*Job:* Wherever the word "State" turns up in a line of the entries, copy that line.

++++++

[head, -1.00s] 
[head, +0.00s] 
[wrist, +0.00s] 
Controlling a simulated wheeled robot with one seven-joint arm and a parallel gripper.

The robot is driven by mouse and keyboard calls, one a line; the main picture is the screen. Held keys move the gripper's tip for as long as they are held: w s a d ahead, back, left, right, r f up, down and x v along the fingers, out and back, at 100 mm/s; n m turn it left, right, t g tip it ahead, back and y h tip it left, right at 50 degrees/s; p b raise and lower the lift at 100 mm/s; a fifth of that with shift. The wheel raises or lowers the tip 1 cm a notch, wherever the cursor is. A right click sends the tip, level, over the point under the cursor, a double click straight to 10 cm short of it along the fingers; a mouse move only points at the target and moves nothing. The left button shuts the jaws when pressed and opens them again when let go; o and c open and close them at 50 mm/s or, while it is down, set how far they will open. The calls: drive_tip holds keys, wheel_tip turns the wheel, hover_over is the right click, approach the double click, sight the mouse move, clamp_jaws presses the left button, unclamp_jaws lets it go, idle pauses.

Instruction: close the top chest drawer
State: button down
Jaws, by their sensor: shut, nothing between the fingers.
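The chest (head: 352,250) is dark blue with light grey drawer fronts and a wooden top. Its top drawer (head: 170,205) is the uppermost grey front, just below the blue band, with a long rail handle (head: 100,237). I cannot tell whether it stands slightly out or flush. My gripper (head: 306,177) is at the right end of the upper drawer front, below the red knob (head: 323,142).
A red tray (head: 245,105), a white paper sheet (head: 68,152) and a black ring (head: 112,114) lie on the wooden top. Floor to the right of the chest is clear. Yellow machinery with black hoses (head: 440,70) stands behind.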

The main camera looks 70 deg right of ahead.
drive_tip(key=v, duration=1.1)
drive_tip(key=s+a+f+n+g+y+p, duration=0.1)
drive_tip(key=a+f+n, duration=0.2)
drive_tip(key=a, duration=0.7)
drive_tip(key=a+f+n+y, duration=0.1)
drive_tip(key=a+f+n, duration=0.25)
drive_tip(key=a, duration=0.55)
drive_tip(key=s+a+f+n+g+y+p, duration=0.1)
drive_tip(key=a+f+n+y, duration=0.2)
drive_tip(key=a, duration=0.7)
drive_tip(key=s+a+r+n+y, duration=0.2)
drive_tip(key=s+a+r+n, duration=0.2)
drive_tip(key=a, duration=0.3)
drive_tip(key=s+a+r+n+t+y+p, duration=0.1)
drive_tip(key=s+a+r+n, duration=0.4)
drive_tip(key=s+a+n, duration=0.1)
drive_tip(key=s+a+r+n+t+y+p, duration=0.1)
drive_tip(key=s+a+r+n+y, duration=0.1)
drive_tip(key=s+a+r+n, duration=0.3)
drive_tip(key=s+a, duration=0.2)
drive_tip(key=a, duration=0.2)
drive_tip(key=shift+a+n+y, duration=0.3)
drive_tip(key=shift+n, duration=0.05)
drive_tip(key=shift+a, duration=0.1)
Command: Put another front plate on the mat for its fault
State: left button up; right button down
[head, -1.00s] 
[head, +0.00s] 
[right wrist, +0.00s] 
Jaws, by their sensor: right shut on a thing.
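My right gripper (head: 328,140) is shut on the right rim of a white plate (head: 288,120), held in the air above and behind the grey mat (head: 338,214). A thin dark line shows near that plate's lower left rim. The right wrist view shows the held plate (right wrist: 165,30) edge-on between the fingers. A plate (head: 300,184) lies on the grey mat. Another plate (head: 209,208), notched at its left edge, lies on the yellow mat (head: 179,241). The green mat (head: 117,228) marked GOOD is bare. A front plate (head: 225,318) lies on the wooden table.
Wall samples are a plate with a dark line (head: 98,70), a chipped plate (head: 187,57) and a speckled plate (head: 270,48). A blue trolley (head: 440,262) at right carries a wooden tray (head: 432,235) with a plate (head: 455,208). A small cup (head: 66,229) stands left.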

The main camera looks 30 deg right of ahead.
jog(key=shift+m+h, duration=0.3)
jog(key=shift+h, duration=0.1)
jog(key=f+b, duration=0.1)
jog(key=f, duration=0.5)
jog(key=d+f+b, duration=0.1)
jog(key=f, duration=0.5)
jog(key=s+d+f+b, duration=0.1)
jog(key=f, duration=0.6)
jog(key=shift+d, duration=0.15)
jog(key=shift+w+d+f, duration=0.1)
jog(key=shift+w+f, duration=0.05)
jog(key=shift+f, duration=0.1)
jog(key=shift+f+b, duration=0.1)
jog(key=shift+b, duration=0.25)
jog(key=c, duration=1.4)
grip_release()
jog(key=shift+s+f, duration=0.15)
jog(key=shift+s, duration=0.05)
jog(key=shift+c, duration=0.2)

++++++

*Result of the task:*
State: button down
State: left button up; right button down

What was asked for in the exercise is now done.